ロシア資産の活用には、法的に複雑な懸念点が複数伴う。
特にベルギーの場合、ロシア資産が保管されている決済機関ユーロクリアに対してロシアが法的措置に出た場合に責任を負う可能性を懸念し、凍結資産の活用に慎重な姿勢を示している。
ベルギーのバルト・デウェーフェル首相は、ロシア凍結資産を使う案は「未知の領域」だと指摘。ベルギーがこれを支持するには、具体的かつ確固たる保証が必要だと述べた。
ベルギー政府は、ユーロクリアが訴訟に直面し、最終的に大規模な金融危機を引き起こす恐れがあると主張している。
「これ(ロシア凍結資産を使う案)は合法か? 非常に良い質問だ(中略)それに対する明確な答えはない」と、デウェーフェル首相は述べた。
「いずれにせよ、我々は訴訟に引きずり込まれることになる。そうなるのは確実だと思われる」
ロシアは凍結資産をめぐるEUの提案を批判している。
「EUによる取り立て措置は、必ず痛みを伴う対応を招く」と、ロシア外務省のマリア・ザハロワ報道官は述べた。

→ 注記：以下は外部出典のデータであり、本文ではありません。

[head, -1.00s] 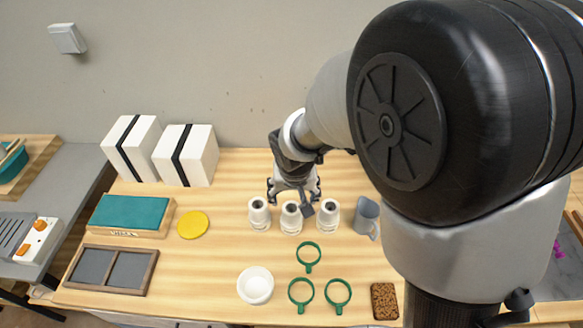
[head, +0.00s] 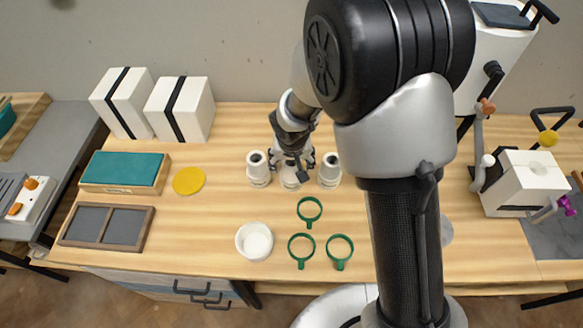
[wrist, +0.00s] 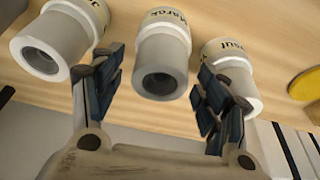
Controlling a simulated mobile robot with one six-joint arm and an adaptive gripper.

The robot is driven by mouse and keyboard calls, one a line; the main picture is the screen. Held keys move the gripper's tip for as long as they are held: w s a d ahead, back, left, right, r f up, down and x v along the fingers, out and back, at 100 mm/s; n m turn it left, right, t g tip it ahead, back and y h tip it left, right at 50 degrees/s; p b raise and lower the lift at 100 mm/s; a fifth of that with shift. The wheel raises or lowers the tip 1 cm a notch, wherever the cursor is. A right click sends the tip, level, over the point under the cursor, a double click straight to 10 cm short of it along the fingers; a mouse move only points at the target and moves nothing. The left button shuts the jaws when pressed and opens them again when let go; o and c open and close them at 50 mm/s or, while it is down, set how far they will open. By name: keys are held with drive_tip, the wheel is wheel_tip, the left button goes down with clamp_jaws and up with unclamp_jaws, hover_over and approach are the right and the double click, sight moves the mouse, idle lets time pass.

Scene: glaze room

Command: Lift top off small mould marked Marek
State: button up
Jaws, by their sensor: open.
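Three small white two-part moulds stand in a row on the wooden bench. The middle one, marked "Marek" (wrist: 163,55), has a narrower grey-white top with a round hole; its lower part shows in the head view (head: 290,183). My gripper (wrist: 158,95) is open, with one dark-padded finger on each side of the Marek mould's top. No contact is clear. In the head view my gripper (head: 291,168) is over the middle mould and hides much of it. The neighbouring moulds (head: 259,170) and (head: 329,171) stand close on either side.
Green rings (head: 310,209), a white bowl (head: 254,241), a yellow disc (head: 188,180) and a teal-topped block (head: 123,170) lie around. Strapped white blocks (head: 178,108) stand behind left. A large white mould (head: 524,183) stands at right. Bare bench lies between bowl and moulds.

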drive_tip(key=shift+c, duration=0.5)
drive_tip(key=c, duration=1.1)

EUの最新の対ロシア制裁は、「ロシア産原油の大口買い手」となっている中国の3事業体を標的としている。うち二つは石油精製所、一つはエネルギー取引業者だ。
EUのカヤ・カラス外務・安全保障政策上級代表は、これらの措置は「ロシアの戦争資金の調達手段を奪うことを目的としている」と説明。「ロシアが我々より長く持ちこたえることはできない」というメッセージを発するものだとした。
中国はこの決定を非難している。中国商務省の報道官は、「中国とEUの経済・貿易協力の枠組み全体を深刻に損なうものだ」と述べた。
22日夜にアメリカの対ロシア制裁が発表された後、トランプ氏はプーチン氏とのハンガリー・ブダペストでの直接会談が無期限に延期されたことを認めた。
トランプ氏は、「私はウラジーミルと話すたびに、良い会話をしている。しかし、それはどこにも進展しない」と述べた。
アメリカの新しい対ロシア制裁は、ロシアの2大石油企業のロスネフチとルクオイルを標的としたもの。プーチン氏は、アメリカの「非友好的な」措置は「一定の影響をもたらすが、我々の経済的豊かさに重大な影響を与えることはない」と述べた。
石油はロシア最大の輸出品の一つ。ウクライナは長距離ミサイルを使い、ロシアの石油・エネルギー施設を攻撃したい考えだ。
ゼレンスキー氏は、アメリカからの長距離巡航ミサイル「トマホーク」の供与を望んでいた。しかし、トランプ氏は先週、トマホークは「非常に複雑な」兵器で、運用するには1年間の集中的な訓練が必要だとして、ゼレンスキー氏の要請を拒否した。
プーチン氏は、もしアメリカがウクライナにトマホークを使ったロシア攻撃を許可するのなら、ロシアは「非常に強力な」対応を取ると警告していた。ロシア領深部への攻撃は「事態の激化」と見なすとも、プーチン氏は述べている。